Existing estimates of sea ice thickness from measurements and reanalyses show large variability, especially in the summer months when satellite observations are typically unavailable. Our approach could be extended to incorporate additional data from sources such as Operation Ice Bridge or upward looking sonar observations. Similarly, including measurements or estimates of other physical variables as covariates in our conditional thickness model could also improve the accuracy of our forecasts, at the cost of increasing model complexity.
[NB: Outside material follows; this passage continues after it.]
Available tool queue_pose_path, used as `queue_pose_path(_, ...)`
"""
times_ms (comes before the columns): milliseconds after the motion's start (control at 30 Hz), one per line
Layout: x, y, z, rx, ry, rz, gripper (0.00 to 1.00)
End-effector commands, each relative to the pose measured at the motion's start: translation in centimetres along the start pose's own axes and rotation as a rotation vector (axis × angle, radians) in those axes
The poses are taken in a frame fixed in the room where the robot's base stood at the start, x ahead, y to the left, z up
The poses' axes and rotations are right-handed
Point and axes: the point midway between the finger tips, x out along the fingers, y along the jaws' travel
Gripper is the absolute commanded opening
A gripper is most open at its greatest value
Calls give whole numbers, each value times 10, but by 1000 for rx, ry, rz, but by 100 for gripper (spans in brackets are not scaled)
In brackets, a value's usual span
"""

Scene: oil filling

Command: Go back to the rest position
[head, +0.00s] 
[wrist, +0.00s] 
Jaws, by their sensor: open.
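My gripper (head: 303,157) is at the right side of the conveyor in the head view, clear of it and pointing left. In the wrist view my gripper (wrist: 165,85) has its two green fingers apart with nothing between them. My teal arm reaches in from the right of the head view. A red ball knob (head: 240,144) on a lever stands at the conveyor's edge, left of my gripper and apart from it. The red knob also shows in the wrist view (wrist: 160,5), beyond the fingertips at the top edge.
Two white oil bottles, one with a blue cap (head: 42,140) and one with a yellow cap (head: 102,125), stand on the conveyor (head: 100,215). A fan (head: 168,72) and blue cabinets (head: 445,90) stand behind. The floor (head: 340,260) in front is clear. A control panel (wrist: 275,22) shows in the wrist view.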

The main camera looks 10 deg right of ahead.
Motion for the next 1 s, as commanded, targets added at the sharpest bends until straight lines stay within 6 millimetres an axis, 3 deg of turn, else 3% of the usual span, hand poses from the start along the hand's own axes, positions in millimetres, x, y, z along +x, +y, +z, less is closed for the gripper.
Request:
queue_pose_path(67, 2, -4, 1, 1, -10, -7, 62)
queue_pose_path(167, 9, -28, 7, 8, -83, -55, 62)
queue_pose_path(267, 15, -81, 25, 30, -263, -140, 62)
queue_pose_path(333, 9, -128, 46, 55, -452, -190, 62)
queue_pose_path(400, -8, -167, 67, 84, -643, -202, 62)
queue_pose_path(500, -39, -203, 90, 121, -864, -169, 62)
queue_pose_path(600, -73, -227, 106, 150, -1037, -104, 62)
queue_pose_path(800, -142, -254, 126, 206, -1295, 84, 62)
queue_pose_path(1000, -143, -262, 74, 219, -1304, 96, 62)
Sea ice in the Arctic has changed rapidly in recent decades, and continued declines in sea ice volume may complicate forecasts of ice thickness. We show that statistical models of sea ice thickness can provide valuable insights both for sea ice researchers as well as for those working in shipping and resource management. Beyond introducing still more complex statistical models, we also seek to use information from physical models to improve forecast performance. Director et al. (2021) demonstrate the benefits of a post-processing approach that uses statistical modeling to correct biases and improper calibration of ensembles of dynamical models. Although our statistical model provides skillful forecasts at seasonal time scales, our forecasts only crudely approximate the dynamics that govern sea ice evolution.

We anticipate that dynamic sea ice models will continue to improve in the near future, especially as more data from satellite-based sources become available (Petty et al. 2020; Kwok and Cunningham 2015) and more direct assimilation of sea ice thickness data is used. One critical area for future work will therefore be to incorporate information from such physical models into our statistical approach.